The perception of MLS as a retirement home for once-great players from around the world, and the lack of home-grown talent reaching the highest level: However well such renowned players as Pele, Inter Miami striker Gonzalo Higuain, Colombian superstar midfielder Carlos Valderrama, and David Villa and Andrea Pirlo, who made a formidable striking pair for New York City, do, they will always face accusations that they have come to America for one last big payday before retiring.

Yet There Is A Light At The End Of The Tunnel

And that is in the fact that soccer is growing in popularity at both youth and women’s levels.

Parents are often happy to let their children play soccer at school because they believe that it’s safer than either baseball or American football.

The game has also made huge strides among women, the U.S. having won the women’s version of the World Cup three times. Somewhat ironically, some of the best American women players have enjoyed careers that have really taken off once they have moved to clubs in Europe, but which they could not have done had they not first enjoyed some domestic success.

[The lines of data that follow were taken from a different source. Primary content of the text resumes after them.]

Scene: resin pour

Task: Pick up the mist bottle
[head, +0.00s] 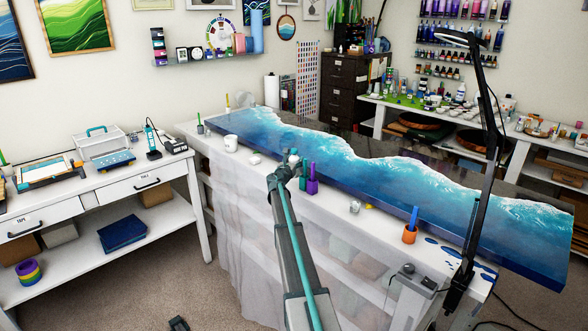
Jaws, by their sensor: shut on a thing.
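My arm reaches up from the bottom of the head view to the near edge of the long white table (335,207). My gripper (291,168) is at that edge, small and seen from behind. It is shut on a pale thing, most likely the mist bottle (293,155), of which only a little shows above the gripper. The rest is hidden behind the gripper and wrist. I cannot tell whether the bottle touches the table.
A white cup (231,143) is to the left. An orange cup (410,235) and a black lamp (484,150) are at the right. A blue wave panel (400,190) fills the table behind. Plastic sheeting hangs in front.

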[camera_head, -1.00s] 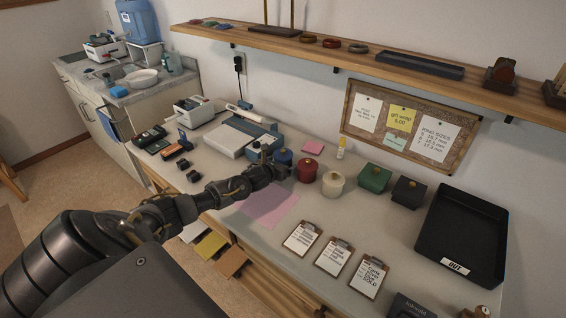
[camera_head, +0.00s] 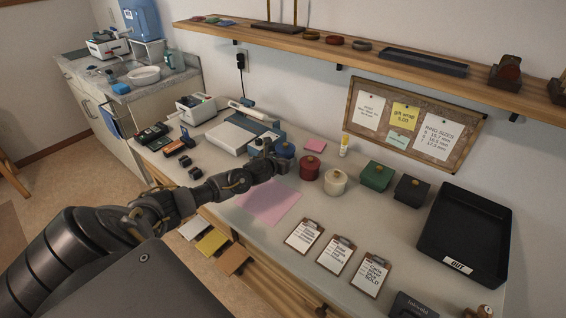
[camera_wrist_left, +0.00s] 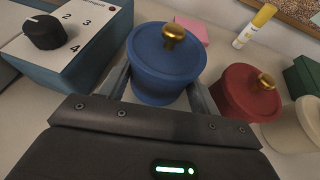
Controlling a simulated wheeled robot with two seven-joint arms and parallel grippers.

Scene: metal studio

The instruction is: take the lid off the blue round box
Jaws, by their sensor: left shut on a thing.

Football’s world governing body, F.I.F.A., has also decided that the sport’s ultimate international event, the World Cup, will be staged in 2026 across the U.S.A., Canada and Mexico.

It would not have taken this step if it did not believe there was tremendous scope to use the tournament as a catalyst to greatly boost its popularity across the host nations.

With the might of American marketing behind it, and the prospect of the world’s best players all putting themselves in front of a new audience, it could be that the event will finally give soccer the impetus to really establish itself in the biggest market it has so far failed to conquer.